No matter how diligently I unsubscribe to various mailing lists, their last minute offers keep bouncing back in my inbox. I’m telling you, no matter whether it’s the climate warming or cholera that will eventually wipe us all off this Earth, SpaceNK and CultBeauty will be there, like the very last mohicans, offering free delivery and three free samples with every purchase.
Or, their Female Trailblazers Gift of assorted mini-sizes of beauty products, as was the case today. Because Women’s Day.

A nice bit of merch never hurt nobody, but really? I wrote earlier how dildos and vagina-smelling candles already have replaced chocolates and flowers as Valentine’s Day presents. Again, no issue with either, but it irks me how these products are marketed as something to advance women’s empowerment.

Gwyneth Paltrow, the first (but certainly not the last) celebrity to launch a candle to enable us civilians to imagine being up her yoni in the comfort of our home just by lighting up, was particularly annoying at a recent talk show.
Asked the much justified question “why?????” Paltrow would reply “Because I’m a badass feminist.

(I sometimes quietly think to myself what Leonardo DiCaprio’s pitch would be if he was asked about his This smells like my scrotum -candle. Or, indeed, whether he would consider venturing into merchandising at all.)

Feminism has nothing to do with consumerism. Having a home that smells of Paltrow’s vagina does not make anyone a feminist. Neither does buying a €500 Christian Dior t-shirt, even if it says that we should all be. You are not a feminist simply for selling or buying expensive things. You are merely a privileged consumer with €500 spare cash to throw on a t-shirt.

Feminism is a combination of political and social movements with a common goal to define and demand political, social and fiscal rights for women.

It is ironic how one of the main messages of International Women’s Day, pay equality and wage gap, is turned on its head by marketing luxury merchandise, accessible to the precious few, in the name of feminism and sisterhood.

Feminism is not about individual women being able to make individual choices. No one cares whether I decide, in the name of feminism, to put on makeup or not. My choice of footwear or clothing is not going to make the world a safer, better-represented and more liberated place for women to live in.

Back to merchandise. I am a big buyer of beauty products, and also understand the logic of companies having to come up with marketing strategies to sell people stuff. But it annoys me when the very day that is supposed to be the reminder of how bad so many of our sisters have it, is turned into a luxury-product-filled celebration of femininity.

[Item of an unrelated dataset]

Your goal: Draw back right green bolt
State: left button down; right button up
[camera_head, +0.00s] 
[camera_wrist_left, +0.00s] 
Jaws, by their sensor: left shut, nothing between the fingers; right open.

And speaking of luxury-products: almost half of all EU member states tax menstrual products as luxury items. Our vaginas are not equal. Hundreds of thousands of European girls and women cannot afford or do not have access to period products.

Therefore let me introduce the feminist hero of this year’s Women’s Day:

Scotland, which is about to offer free tampons and sanitary pads for anyone who needs them.

How about that for actually advancing equality!
Period.

I am aware what I am wearing in the photo. The sweater does not make me a feminist.
It’s by Wildfang, an American feminist clothing collective that raises money for charities that support reproductive, immigrant, and women’s/human rights.